Aim —
Every line holding the string "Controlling" should be gathered.

::::::

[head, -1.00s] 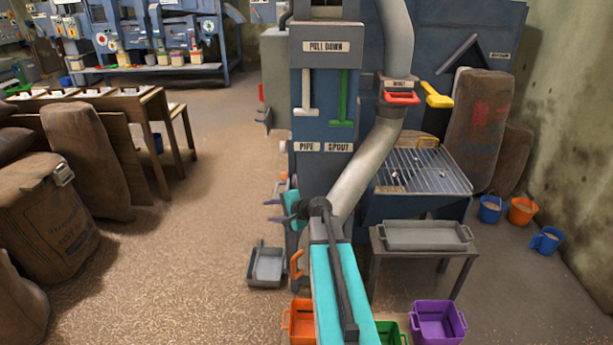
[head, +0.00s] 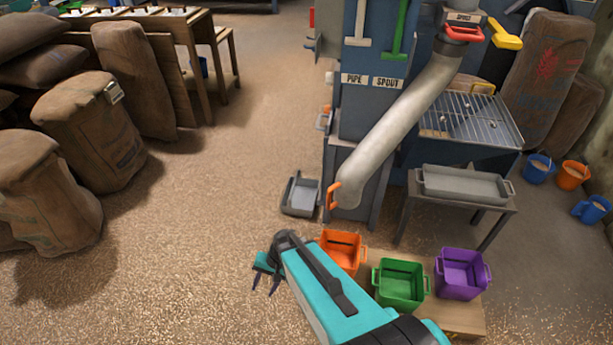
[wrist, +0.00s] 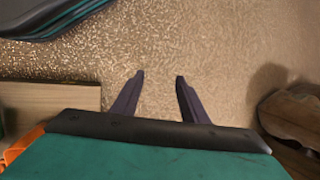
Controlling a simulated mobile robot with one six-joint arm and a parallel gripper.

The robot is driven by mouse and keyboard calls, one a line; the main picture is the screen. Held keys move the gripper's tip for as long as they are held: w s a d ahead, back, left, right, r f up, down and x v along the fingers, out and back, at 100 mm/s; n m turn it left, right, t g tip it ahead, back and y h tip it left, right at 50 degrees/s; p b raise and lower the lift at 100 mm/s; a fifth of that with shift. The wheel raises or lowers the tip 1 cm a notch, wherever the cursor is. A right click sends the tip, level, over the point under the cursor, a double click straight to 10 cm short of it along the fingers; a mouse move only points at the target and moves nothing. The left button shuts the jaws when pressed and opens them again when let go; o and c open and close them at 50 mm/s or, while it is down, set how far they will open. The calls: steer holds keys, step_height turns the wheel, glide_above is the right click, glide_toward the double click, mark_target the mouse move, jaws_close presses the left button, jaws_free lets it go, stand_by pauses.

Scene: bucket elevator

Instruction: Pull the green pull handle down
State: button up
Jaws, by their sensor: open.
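The green pull handle (head: 397,30) is a T-shaped bar on the blue elevator panel, above the SPOUT label, with its top cut off by the head view's upper edge. A white T-shaped handle (head: 359,25) hangs to its left above the PIPE label. My gripper (head: 264,283) is low over the grain-strewn floor, left of the orange bin and far below the handle. In the wrist view its two dark fingers (wrist: 160,90) are apart with only floor between them.
A grey pipe (head: 400,120) slants down from the red-handled spout (head: 461,33) to an orange handle (head: 335,196). Orange (head: 341,252), green (head: 400,284) and purple (head: 461,273) bins stand near my arm. Sacks (head: 90,130) are at left; floor between is clear.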

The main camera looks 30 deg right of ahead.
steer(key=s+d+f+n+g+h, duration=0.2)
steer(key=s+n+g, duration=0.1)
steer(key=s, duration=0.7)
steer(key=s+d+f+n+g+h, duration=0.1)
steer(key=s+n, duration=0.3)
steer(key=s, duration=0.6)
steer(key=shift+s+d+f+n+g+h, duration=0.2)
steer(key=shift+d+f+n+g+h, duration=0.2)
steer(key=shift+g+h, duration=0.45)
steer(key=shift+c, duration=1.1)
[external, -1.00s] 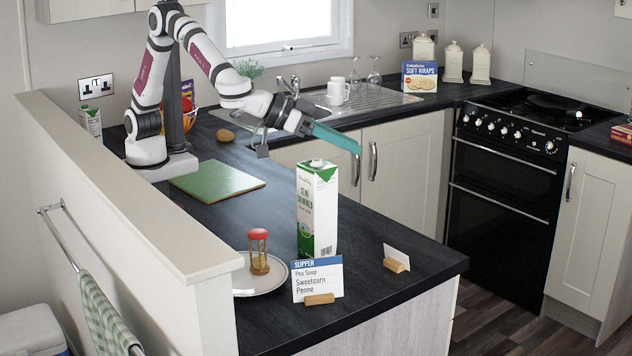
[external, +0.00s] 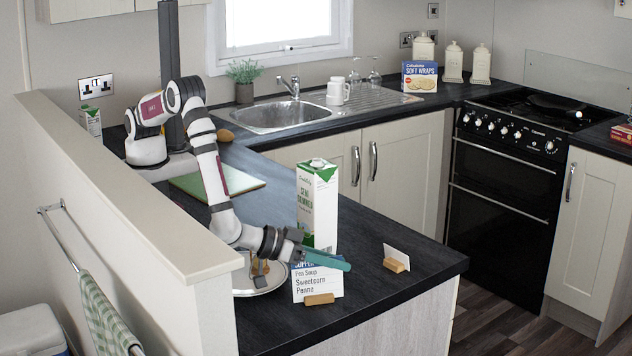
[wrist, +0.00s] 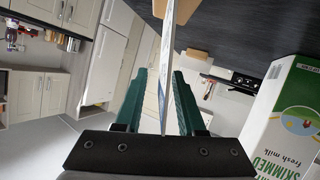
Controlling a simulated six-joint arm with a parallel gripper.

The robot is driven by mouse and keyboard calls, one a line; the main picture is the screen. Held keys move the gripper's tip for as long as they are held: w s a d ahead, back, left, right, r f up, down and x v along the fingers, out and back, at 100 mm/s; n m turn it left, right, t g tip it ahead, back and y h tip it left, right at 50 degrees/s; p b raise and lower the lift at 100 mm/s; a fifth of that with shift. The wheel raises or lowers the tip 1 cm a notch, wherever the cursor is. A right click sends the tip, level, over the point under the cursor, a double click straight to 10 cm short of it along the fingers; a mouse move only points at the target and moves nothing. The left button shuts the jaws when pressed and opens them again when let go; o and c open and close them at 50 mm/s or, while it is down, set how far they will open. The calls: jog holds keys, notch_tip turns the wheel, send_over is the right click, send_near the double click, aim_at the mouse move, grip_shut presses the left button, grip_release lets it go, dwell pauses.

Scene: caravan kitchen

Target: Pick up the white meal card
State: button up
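The white meal card (external: 318,284) with a blue header and printed menu stands upright in a wooden block at the counter's front end. My gripper (external: 330,261) is at its top edge, in front of the header. In the wrist view the card (wrist: 166,60) is nearly edge-on between the teal fingers of my gripper (wrist: 166,78). The fingers are open, with a gap on each side of the card. The wooden block (wrist: 196,22) shows beyond it. A second, smaller white card (external: 397,255) stands in its own block to the right.
A tall milk carton (external: 317,195) stands right behind the card and my gripper, close by in the wrist view (wrist: 290,120). A green board (external: 250,184) lies further back.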

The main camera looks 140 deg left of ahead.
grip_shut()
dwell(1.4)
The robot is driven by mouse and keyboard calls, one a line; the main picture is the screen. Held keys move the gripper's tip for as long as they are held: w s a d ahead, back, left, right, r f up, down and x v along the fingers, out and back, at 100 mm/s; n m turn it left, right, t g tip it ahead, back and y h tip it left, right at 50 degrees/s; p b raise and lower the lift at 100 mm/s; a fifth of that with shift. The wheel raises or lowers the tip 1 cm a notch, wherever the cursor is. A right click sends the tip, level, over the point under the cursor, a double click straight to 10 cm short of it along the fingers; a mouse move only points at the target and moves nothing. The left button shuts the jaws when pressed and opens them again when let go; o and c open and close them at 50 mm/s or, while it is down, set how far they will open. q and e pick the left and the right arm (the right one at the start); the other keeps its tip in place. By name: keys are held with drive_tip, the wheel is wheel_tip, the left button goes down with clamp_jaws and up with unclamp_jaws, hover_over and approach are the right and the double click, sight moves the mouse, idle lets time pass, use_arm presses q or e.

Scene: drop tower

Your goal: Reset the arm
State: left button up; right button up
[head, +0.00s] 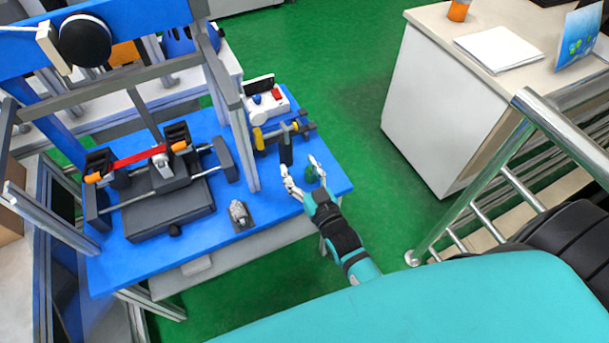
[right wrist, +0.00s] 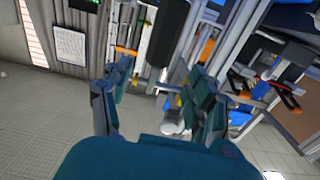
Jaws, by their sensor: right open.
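My right arm reaches in from the bottom right of the head view. Its gripper (head: 300,167) is open, fingers apart, at the right part of the blue table (head: 270,205), with nothing seen between the fingers. In the right wrist view the open fingers (right wrist: 158,92) also stand apart and empty. A black and yellow clamp-like device (head: 283,135) stands just beyond the fingertips; I cannot tell whether they touch. The drop tower's grey frame (head: 240,140) rises left of the gripper. My left gripper is not in view.
A black fixture (head: 170,205) with a red bar (head: 138,157) fills the table's left side. A small grey part (head: 239,213) lies near the front edge. A white box with a red button (head: 268,103) stands behind. A white counter (head: 440,105) and metal railing (head: 480,195) stand right.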

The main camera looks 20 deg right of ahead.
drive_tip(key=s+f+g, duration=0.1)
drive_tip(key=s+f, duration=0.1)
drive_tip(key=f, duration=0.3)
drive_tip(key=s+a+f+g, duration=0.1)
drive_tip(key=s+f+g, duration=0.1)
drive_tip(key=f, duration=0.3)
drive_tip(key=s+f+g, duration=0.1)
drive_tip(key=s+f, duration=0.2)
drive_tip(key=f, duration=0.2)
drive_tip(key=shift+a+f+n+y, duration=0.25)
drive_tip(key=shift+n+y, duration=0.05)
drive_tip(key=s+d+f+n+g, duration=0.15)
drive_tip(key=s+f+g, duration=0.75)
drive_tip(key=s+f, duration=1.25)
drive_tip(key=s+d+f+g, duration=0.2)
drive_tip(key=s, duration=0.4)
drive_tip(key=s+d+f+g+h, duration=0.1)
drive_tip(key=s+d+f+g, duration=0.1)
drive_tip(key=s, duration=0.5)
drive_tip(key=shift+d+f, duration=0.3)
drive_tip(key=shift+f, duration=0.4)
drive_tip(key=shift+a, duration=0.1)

::::::

The response —
Controlling a simulated mobile robot with one six-joint arm and a parallel gripper.
Controlling a simulated six-joint arm with a parallel gripper.

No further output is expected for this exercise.